Wir können den Kreis auch über eigene Kinder hinaus erweitern und den Blick gleichzeitig auf uns richten: Haben vielleicht auch wir schon einmal Menschen «geopfert» auf dem Weg, unsere Vorstellungen zu verwirklichen, eingesetzt als Preis dafür, unsere Ziele zu erreichen, für das eigene Wohlergehen, ohne dabei darauf zu achten, ob andere dabei zugrunde gehen? Sind auch wir schon einmal den Karriereberg hochgelaufen, bereit, andere zu opfern, ohne mit der Wimper zu zucken, ohne angewidert zurückzuschrecken?

Bei solchen Opferungen dreht sich bei den Opfernden alles um sich selbst, um ihre eigenen egoistischen Triebe. Die heutige Lesung aber spricht in erster Linie von einer Beziehung, von der Beziehung zwischen Gott und Abraham – und davon, wie weit Abraham in seiner Treue zu Gott, in seinem Vertrauen auf ihn gehen würde. Wäre er bereit, seine eigene Zukunft in der Gestalt seines Sohnes auf eine Weisung Gottes hin aufzugeben, all seine Träume, einmal als grosser Name unter den Völkern bekannt zu sein?

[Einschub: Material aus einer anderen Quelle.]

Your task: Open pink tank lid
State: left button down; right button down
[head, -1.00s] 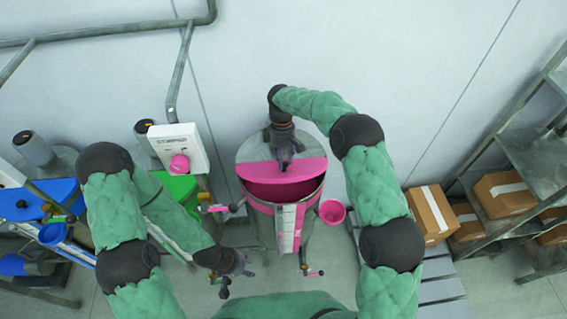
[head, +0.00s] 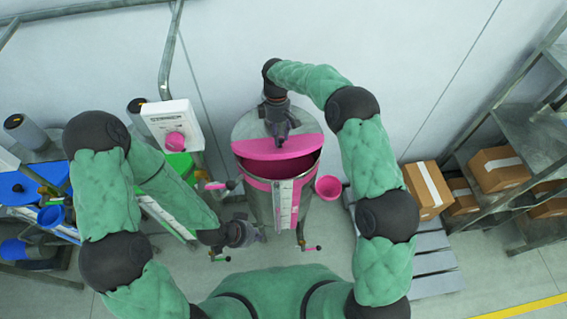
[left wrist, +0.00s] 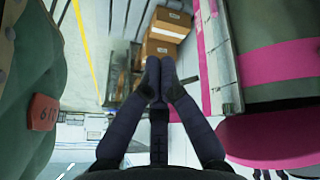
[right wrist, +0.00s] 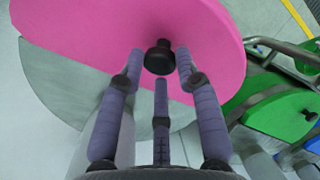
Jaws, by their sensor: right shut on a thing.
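The pink tank (head: 258,200) is a metal drum with pink bands in the middle of the head view. Its pink half lid (head: 290,147) is tilted up, and a dark pink opening (head: 285,168) shows below its front edge. My right gripper (head: 280,138) is above the lid. In the right wrist view, its fingers (right wrist: 159,58) are shut on the lid's black knob (right wrist: 158,64). My left gripper (head: 258,233) is low, left of the tank's front. In the left wrist view, its fingertips (left wrist: 160,68) are together with nothing between them.
A small pink cup (head: 328,188) sticks out at the tank's right side. A green tank (head: 178,163) and a blue tank (head: 15,188) stand to the left. A white control box (head: 172,122) is behind. Cartons (head: 428,190) and shelving (head: 535,140) are at the right.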

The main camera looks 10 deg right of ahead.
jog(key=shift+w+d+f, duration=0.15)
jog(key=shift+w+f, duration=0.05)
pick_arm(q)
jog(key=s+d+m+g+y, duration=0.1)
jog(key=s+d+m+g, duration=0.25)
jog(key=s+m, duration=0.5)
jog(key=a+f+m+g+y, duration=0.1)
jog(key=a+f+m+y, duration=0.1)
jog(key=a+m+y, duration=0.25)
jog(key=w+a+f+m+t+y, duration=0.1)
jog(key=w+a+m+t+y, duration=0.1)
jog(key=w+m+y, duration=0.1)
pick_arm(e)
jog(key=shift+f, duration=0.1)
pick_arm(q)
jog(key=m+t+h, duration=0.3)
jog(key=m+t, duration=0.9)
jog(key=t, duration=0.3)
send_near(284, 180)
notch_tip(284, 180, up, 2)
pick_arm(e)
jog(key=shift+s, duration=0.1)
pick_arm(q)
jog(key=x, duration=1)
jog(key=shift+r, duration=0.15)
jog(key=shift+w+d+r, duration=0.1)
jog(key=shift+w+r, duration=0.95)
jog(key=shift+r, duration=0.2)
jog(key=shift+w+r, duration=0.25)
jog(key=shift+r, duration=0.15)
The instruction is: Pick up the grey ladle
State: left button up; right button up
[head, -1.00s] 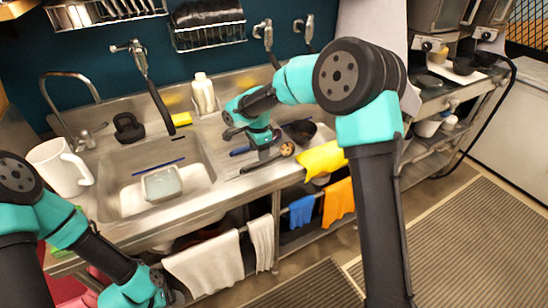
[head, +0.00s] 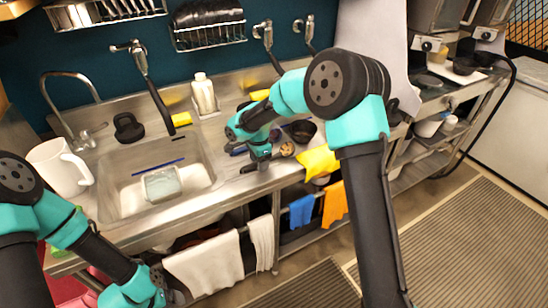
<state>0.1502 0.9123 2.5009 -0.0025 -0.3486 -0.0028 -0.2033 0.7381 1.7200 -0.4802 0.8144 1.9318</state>
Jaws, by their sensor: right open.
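The ladle appears to be the dark-handled utensil lying on the steel counter right of the sink, with a round brownish end (head: 287,149). Its handle runs left and toward the front edge, and is mostly hidden by my right gripper. My right gripper (head: 259,163) is open and low over the handle, pointing down. I cannot tell whether the handle is between the fingers. My left gripper (head: 172,295) is low at the bottom left, in front of the counter, and its fingers are too unclear to read.
A blue-handled item (head: 239,151) lies just left of my right gripper. A dark bowl (head: 302,130) and a yellow packet (head: 318,161) are to its right. The sink (head: 130,203) holds a small container (head: 161,185). A white bottle (head: 204,95) stands behind.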

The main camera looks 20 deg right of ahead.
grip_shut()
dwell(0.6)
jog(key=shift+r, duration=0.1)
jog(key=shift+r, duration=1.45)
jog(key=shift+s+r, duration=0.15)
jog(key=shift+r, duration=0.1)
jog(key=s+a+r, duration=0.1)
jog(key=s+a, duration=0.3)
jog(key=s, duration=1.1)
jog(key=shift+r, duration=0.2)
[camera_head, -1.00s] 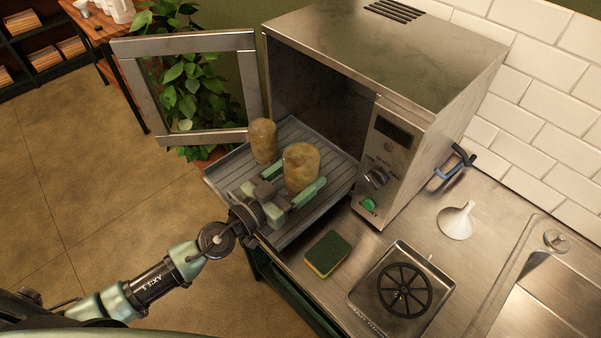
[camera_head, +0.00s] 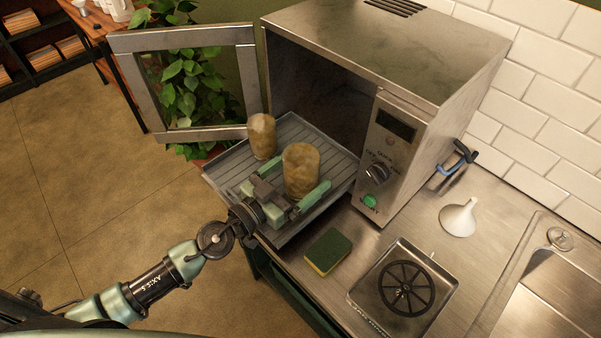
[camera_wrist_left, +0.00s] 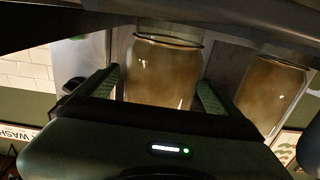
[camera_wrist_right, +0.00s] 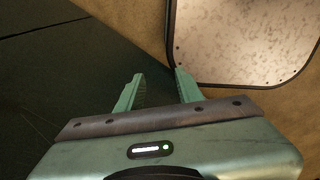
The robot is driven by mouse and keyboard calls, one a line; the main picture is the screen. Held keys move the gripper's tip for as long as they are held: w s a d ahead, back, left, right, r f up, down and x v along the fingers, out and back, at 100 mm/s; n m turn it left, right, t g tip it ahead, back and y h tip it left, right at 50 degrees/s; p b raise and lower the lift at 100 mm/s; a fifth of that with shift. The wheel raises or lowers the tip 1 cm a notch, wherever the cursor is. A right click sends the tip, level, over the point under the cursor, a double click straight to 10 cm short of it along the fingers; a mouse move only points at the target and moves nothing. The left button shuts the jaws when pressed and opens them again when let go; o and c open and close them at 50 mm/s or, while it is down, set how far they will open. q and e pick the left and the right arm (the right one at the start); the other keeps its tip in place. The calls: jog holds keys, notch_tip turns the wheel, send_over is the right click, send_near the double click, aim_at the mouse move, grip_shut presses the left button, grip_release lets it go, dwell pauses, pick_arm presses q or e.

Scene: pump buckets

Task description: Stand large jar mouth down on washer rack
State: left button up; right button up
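The large jar (camera_head: 301,172), cloudy amber, stands upright with its flat base up on the ribbed washer rack (camera_head: 337,160). In the left wrist view, which is upside down, its narrower neck ring (camera_wrist_left: 168,36) is at the rack side, so it is mouth down. My left gripper (camera_head: 300,186) has a finger on each side of this jar, low down. Slim gaps seem to show beside the jar in the left wrist view (camera_wrist_left: 160,85), so the gripper looks open. My right gripper (camera_wrist_right: 158,80) is open and empty, away from the rack.
A smaller amber jar (camera_head: 262,137) stands on the rack to the left. The washer (camera_head: 440,110) stands behind, its door (camera_head: 140,85) swung open leftward. A sponge (camera_head: 328,251), a rinser (camera_head: 404,290) and a white funnel (camera_head: 458,218) are on the counter.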

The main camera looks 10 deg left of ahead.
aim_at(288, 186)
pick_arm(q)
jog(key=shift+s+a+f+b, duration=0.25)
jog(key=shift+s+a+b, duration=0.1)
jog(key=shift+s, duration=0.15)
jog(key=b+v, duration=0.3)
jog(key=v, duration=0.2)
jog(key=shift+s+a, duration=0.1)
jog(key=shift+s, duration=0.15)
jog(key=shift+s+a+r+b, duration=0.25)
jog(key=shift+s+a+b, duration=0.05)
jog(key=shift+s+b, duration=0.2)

Dieser Gott, dieser treue Gott, dem wir vertrauen können, weil er unsere Zukunft nicht zerstören will, sondern sie vielmehr überhaupt erst ermöglicht, dieser Gott erscheint am Höhepunkt dieser Fastenzeit wieder mit einem Opfer. Dieses Mal aber ist er selbst das Opfer – freiwillig, für andere, für das Wohlergehen anderer. Drei Tage war Abraham gewandert, bis er in jene Gegend kam, in die er kommen musste. Hier stieg er auf einen Berg, bereit, seinen einziggeborenen Sohn zu opfern. Möglicherweise war es derselbe Berg, den später ein anderer einziggeborener Sohn hochging. Abraham hatte dabei zuvor seinem Sohn das Holz aufgelegt, damit er es auf den Berg hinauftrage. Später trug auch Christus auf seinen Schultern das Opferholz auf den Berg, das Holz des Kreuzes. Während aber Abraham seinen Isaak letztlich nicht opfern musste, gab sich Christus selbst als Opfer hin, machte sich selbst zum Opferlamm, um uns zu zeigen, wie weit er in seiner Liebe zu uns zu gehen bereit ist. Er liess sich willig die Hände binden, damit wir befreit werden von unguten Bindungen an uns selbst, die von anderen Opfer verlangt, immer und immer wieder, damit wir also von solchem Verhalten befreit werden und zugleich für alle Zeiten ein Beispiel für ein echtes Miteinander mit unseren Mitmenschen vor Augen haben, geprägt von gegenseitiger Rücksichtnahme, davon, sich auch mal selbst zurücknehmen zu können zum Wohl des anderen, von der Vorstellung, dass alle so sein und handeln müssten, wie ich es will. Christus hat sich geopfert, damit wir nie mehr Opfer darbringen müssen, auch nicht in Form von Mitmenschen, wie es andere um uns herum immer wieder tun, wie es unsere zeitgenössische Kultur nur allzu oft tut. Wir kriegen doch von Gott alles umsonst, alles, was wir wirklich brauchen, für echtes Wohlergehen, zur Erreichung der wahren Ziele. Amen.